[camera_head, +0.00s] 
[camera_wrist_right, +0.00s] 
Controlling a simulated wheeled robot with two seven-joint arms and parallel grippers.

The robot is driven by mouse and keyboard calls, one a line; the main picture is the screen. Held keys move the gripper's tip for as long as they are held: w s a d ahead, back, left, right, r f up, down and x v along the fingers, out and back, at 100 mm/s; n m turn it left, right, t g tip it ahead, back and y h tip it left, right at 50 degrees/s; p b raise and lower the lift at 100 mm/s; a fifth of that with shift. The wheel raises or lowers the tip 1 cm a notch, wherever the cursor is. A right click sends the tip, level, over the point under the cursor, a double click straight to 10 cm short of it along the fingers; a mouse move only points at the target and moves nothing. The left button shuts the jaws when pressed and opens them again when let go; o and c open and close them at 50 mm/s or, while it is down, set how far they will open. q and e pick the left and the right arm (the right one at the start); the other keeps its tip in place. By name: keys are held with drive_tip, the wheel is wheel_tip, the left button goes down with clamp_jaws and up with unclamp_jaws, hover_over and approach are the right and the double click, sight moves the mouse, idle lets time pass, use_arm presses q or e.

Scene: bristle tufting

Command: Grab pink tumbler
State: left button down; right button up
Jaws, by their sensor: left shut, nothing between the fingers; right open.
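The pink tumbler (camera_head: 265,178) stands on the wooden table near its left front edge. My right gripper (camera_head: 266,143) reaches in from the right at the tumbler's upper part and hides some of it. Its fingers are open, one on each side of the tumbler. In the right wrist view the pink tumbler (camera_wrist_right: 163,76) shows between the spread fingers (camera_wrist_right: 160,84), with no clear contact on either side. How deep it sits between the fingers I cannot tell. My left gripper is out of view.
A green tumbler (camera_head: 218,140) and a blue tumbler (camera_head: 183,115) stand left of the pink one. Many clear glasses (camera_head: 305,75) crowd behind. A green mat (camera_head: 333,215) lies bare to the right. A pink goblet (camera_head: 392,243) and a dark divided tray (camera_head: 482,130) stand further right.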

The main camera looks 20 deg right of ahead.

Your goal → Scan the material above. Extract every line in which the word "ahead" occurs.

Solution →
The robot is driven by mouse and keyboard calls, one a line; the main picture is the screen. Held keys move the gripper's tip for as long as they are held: w s a d ahead, back, left, right, r f up, down and x v along the fingers, out and back, at 100 mm/s; n m turn it left, right, t g tip it ahead, back and y h tip it left, right at 50 degrees/s; p b raise and lower the lift at 100 mm/s; a fifth of that with shift. The wheel raises or lowers the tip 1 cm a notch, wherever the cursor is. A right click sends the tip, level, over the point under the cursor, a double click straight to 10 cm short of it along the fingers; a mouse move only points at the target and moves nothing. The left button shuts the jaws when pressed and opens them again when let go; o and c open and close them at 50 mm/s or, while it is down, set how far they will open. q and e pick the left and the right arm (the right one at the start); the other keeps its tip in place. By name: keys are held with drive_tip, the wheel is wheel_tip, the left button goes down with clamp_jaws and up with unclamp_jaws, hover_over and approach are the right and the double click, sight moves the mouse, idle lets time pass, use_arm presses q or e.
The main camera looks 20 deg right of ahead.

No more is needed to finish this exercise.